Bird, in fact, has written a script
for a feature version of Will Eisner's famed comic-book detective.
"I wanted a plug for a comic that I think is a little neglected."
He feels that his involvement with
The Simpsons was absolutely crucial to being able to turn The Iron Giant
out on a much shorter schedule and lower budget than Warner's previous
animated feature, Quest for Camelot. "There is often a snobbery
between TV and feature animation," he insists. "On The Simpsons, there
were shows that we did where they were in deep trouble two weeks before
they were to air. We would all get together in a room and go through
the episode, and if we didn't solve the problem before we left the room,
it was going to be forever flawed. Each Simpsons story has a beginning,
a middle and an end, A stories and B stories and through lines. It
was the best school for seeing how things can be structured and restructured,
and for focusing on weaknesses, that anyone could ever hope to go to.

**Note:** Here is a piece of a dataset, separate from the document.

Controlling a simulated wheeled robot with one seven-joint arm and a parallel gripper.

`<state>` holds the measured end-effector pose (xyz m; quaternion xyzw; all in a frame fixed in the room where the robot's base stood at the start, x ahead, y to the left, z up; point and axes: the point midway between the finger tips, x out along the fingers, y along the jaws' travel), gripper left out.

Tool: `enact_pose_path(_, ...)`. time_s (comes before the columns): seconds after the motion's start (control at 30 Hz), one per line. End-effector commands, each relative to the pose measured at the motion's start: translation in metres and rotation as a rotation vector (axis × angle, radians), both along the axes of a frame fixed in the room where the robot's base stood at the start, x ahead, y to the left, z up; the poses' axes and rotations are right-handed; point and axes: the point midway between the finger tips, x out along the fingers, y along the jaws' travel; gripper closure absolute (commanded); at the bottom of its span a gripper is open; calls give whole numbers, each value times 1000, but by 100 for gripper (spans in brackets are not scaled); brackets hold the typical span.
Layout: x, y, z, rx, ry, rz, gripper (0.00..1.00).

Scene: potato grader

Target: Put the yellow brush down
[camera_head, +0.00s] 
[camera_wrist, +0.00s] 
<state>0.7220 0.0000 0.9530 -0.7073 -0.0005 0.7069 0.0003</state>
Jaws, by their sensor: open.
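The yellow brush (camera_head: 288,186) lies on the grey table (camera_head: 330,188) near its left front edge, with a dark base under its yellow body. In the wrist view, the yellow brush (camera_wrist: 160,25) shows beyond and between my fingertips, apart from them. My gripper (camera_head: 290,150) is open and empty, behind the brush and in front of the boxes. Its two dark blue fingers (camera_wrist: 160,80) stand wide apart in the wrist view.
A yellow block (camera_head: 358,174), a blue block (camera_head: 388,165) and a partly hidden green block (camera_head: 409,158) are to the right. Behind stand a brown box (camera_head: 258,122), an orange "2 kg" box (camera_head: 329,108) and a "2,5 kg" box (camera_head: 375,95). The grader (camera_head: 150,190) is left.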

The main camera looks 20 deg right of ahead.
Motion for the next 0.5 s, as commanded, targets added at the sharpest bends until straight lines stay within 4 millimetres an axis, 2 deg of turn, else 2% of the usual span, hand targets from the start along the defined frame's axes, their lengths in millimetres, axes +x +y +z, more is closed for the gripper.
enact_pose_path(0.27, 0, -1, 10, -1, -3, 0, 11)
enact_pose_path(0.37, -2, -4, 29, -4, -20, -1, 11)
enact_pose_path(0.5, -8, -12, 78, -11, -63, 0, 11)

I was just lucky to be there with all these brilliant people. I learned
how to make decisions quickly."
Still, Bird thinks that with The
Iron Giant, he only got about halfway to his goal. "The half that
we got is that I don't think it feels totally like a Disney movie.
If it does feel that way to older people, I hope they say that if feels
like an older Disney movie, because I think their rhythms are more like
mine. Meaning that there isn't this manic jabbering and quick cutting,
as if the audience has a remote and is going to change the channel.
I admire the breathing space that the older Disney films occasionally
had, and I tried very hard to get some of that space into this film, so
that there are moments of quiet, moments of pausing a beat. That
not only gives the film a little air, but a greater contrast, so that when
you do speed things up, it feels like you're animating.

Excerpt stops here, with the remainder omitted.